The real constraint is fiduciary interpretation. Common law jurisdictions, particularly the United Kingdom and its Commonwealth derivatives, have built up decades of case law around trustee duty. The dominant reading, still influential despite some softening in recent regulatory guidance, is that trustees must prioritise financial returns and cannot sacrifice them for non-financial goals without explicit authorisation. Voting for a resolution that a court might later characterise as sacrificing returns, even if the long-term case for it is compelling, exposes trustees to personal liability. The exposure is asymmetric in a way that the system has never adequately addressed: the trustee who voted for a resolution that later correlates with a bad quarter faces questions; the trustee who voted against it does not.

This asymmetry is the crust that builds up inside the system over time, hardening incrementally, until the fund's voting record looks like institutional indifference even when it isn't.

Think of two fund members who retired in the same year from the same employer, both drawing pensions from the same scheme. One spent her career on the fund's finance committee and understands exactly why the fund votes the way it does. The other spent his career on the shop floor and assumes the fund is simply in the pocket of corporate management. Both are reading the same voting record. Only one knows that the structure, not the sentiment, is doing most of the work.

The lever that most beneficiaries don't know exists

Trust deeds can be amended. Investment mandates can be rewritten to explicitly authorise trustees to consider long-term systemic risks, including environmental and social ones, as financially material factors. Several large sovereign wealth funds and a handful of public pension schemes have done exactly this, giving their governance teams the documented authorisation they need to vote yes on resolutions that a more restrictive mandate would have ruled out.

The United Kingdom's Law Commission produced guidance clarifying that trustees are not legally prohibited from considering environmental, social and governance factors, provided they believe those factors are financially relevant. That clarification mattered. It did not automatically change fund behaviour, because changing behaviour requires trustees to update their internal policies and then defend those policies to sponsors who may be risk-averse in their own right. Guidance, in other words, is not the same as permission when the people who need to act are still waiting for someone else to go first.

Here is the question worth sitting with: if you are a member of a pension scheme, do you actually know whether your fund's voting policy has been updated since the era when systemic risk was not considered a financial matter?

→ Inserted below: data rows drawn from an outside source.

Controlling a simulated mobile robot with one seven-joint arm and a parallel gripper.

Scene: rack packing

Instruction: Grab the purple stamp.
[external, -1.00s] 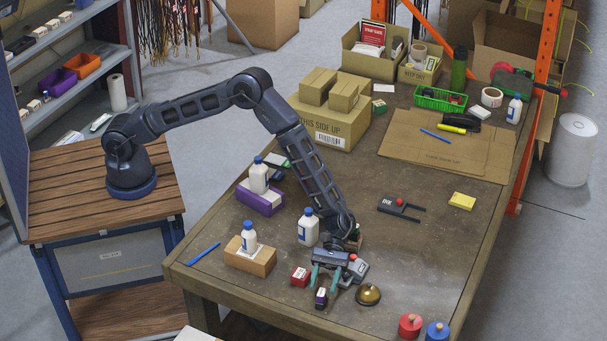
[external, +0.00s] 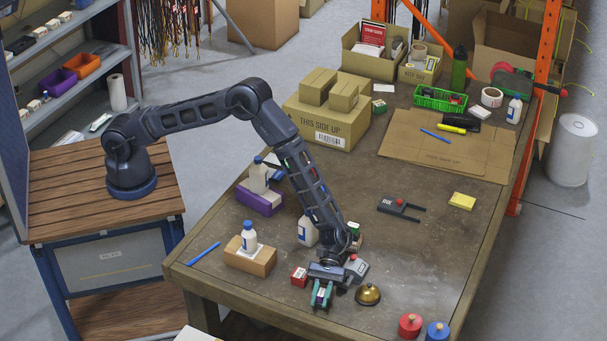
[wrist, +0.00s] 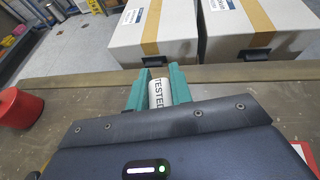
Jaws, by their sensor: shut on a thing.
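The purple stamp (external: 321,295) stands near the table's front edge in the external view. It looks small and dark, with a pale label. My gripper (external: 321,302) is lowered over it, its two teal fingers closed on the stamp's sides. In the wrist view a white label reading "TESTED" (wrist: 160,93) shows between the teal fingers. The stamp's lower part is hidden in the wrist view, and I cannot tell whether it touches the table.
A red box (external: 299,276) stands close to the left of my gripper, and a brass bell (external: 368,294) to the right. A grey device (external: 355,268) and a white bottle (external: 306,232) are behind. Red (external: 410,326) and blue (external: 437,331) round items stand at the front right.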

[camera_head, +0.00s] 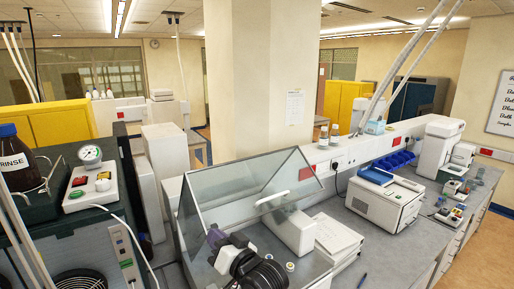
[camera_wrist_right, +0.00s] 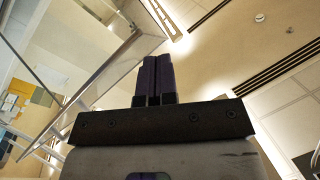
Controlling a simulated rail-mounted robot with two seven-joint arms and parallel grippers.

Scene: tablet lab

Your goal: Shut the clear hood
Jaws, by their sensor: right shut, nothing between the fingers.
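The clear hood (camera_head: 238,184) stands on the bench in the middle of the head view. Its transparent panel is tilted up, so the hood stands open, and it has a white handle (camera_head: 271,199). My right gripper (camera_head: 216,238), with dark purple fingers, is at the hood's lower left in the head view, seen against the clear panes. I cannot tell whether it touches them. In the right wrist view its fingers (camera_wrist_right: 158,78) are together and empty, pointing upward, and the hood's framed clear edge (camera_wrist_right: 100,65) is up and left of them. My left gripper is not seen.
A white device (camera_head: 292,230) and a stack of white sheets or trays (camera_head: 337,238) are behind and beside the hood. A white printer-like box (camera_head: 384,203) stands further right. A brown RINSE bottle (camera_head: 20,160) and a gauge box (camera_head: 90,185) are at left.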

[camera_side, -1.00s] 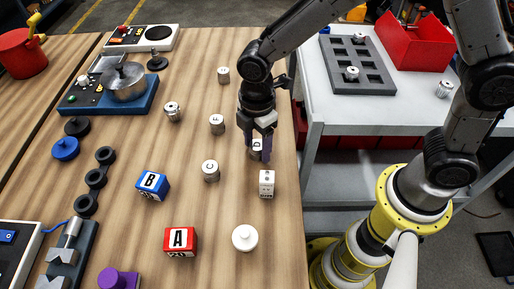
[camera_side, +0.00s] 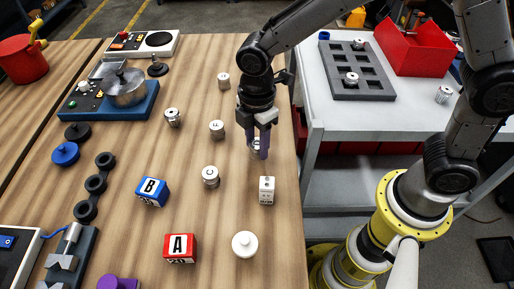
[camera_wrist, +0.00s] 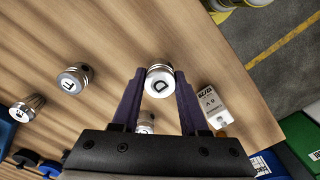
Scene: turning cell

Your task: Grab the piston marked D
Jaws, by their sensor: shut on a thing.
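The piston marked D (camera_wrist: 159,84) is a silver cylinder with a white top bearing a black D. In the wrist view it sits between the two purple fingers of my gripper (camera_wrist: 155,92), one finger against each side. In the side view my gripper (camera_side: 259,150) points down near the table's right edge, shut on this piston, and its fingers hide most of it. I cannot tell whether the piston touches the table. Piston C (camera_side: 210,176) stands to the left and nearer the camera, and piston F (camera_side: 217,129) stands to the left.
More pistons (camera_side: 172,117) (camera_side: 223,81) stand on the wooden table. A white block (camera_side: 267,190) stands close in front of my gripper. Blue block B (camera_side: 153,191), red block A (camera_side: 181,247) and a white round knob (camera_side: 245,244) are nearer. A grey tray (camera_side: 342,83) lies on the side table.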

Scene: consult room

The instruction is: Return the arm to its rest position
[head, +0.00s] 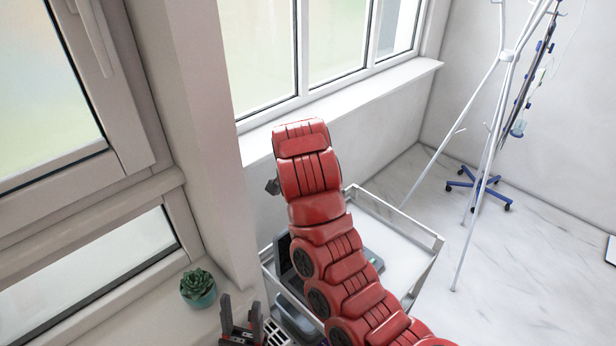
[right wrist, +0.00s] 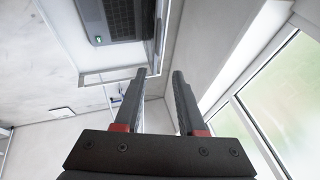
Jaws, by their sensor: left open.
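My right arm (head: 330,240) is red. It rises from the lower right of the head view and stands in front of the cart, its far end near the window sill. Its gripper is mostly hidden behind the arm in the head view. In the right wrist view my right gripper (right wrist: 160,74) has its two dark fingers apart with nothing between them. My left gripper (head: 241,318) shows at the bottom of the head view, open, with dark upright fingers and nothing seen between them. It is to the right of the potted plant.
A metal cart (head: 405,245) with a laptop (right wrist: 135,18) stands behind my right arm. A green succulent (head: 198,285) sits on the ledge at the left. A window sill (head: 350,96) runs behind. An IV stand (head: 487,150) is at the right, with clear floor around it.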

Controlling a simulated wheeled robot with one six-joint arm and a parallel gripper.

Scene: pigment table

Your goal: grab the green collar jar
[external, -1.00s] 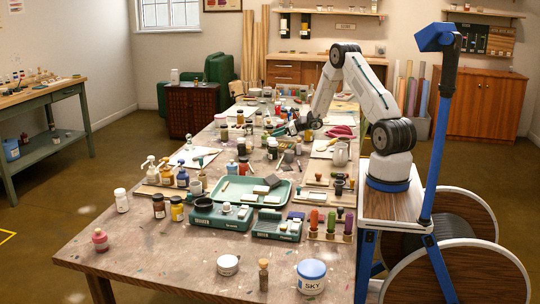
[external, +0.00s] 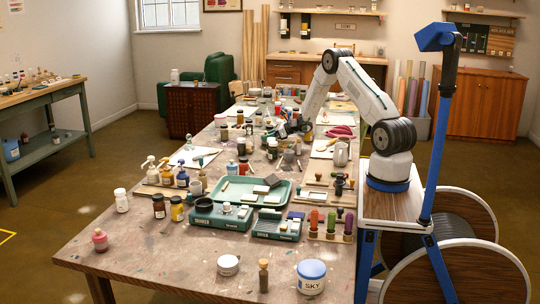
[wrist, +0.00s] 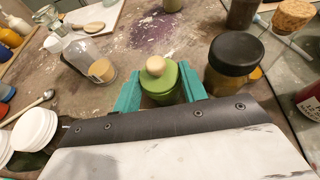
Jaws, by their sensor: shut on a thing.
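A green jar (wrist: 160,82) with a green collar and a pale round knob on top stands upright in the middle of the wrist view. The two teal fingers of my gripper (wrist: 160,90) are on its left and right sides, shut on it. The jar's lower part is hidden by the dark edge of my gripper. In the external view my gripper is over the far half of the crowded table (external: 140,232), and the jar cannot be made out there.
A black-lidded amber jar (wrist: 234,62) stands close on the right. A clear glass bottle (wrist: 92,62) is on the left, and white lids (wrist: 35,128) are at lower left. A corked vessel (wrist: 290,20) is at upper right. Bare tabletop shows beyond the jar.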

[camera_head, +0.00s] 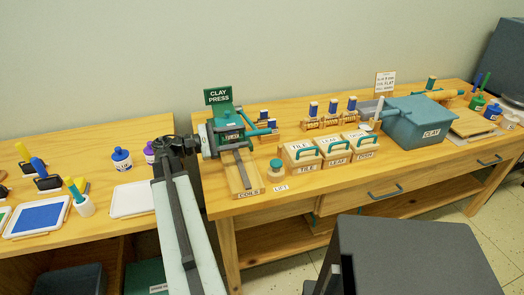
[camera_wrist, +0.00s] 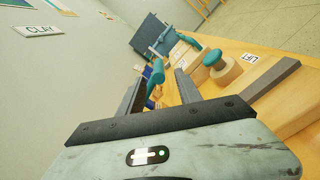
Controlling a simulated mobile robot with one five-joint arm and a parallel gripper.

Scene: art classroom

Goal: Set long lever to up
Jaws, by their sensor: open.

You almost certainly have a route, through member-nominated trustees or a formal complaints process, to ask how the fund's voting policy is authorised in its governing documents. A trust deed that still defaults to a narrow financial-returns-only framing, with no reference to systemic risk, is a document written in a different era and preserved by institutional inertia rather than legal necessity.

The resolutions that keep failing at AGMs are not always failing because fund managers disagree with them. They are failing because nobody updated the paperwork. That is a correctable problem, which is precisely what makes it so difficult to forgive.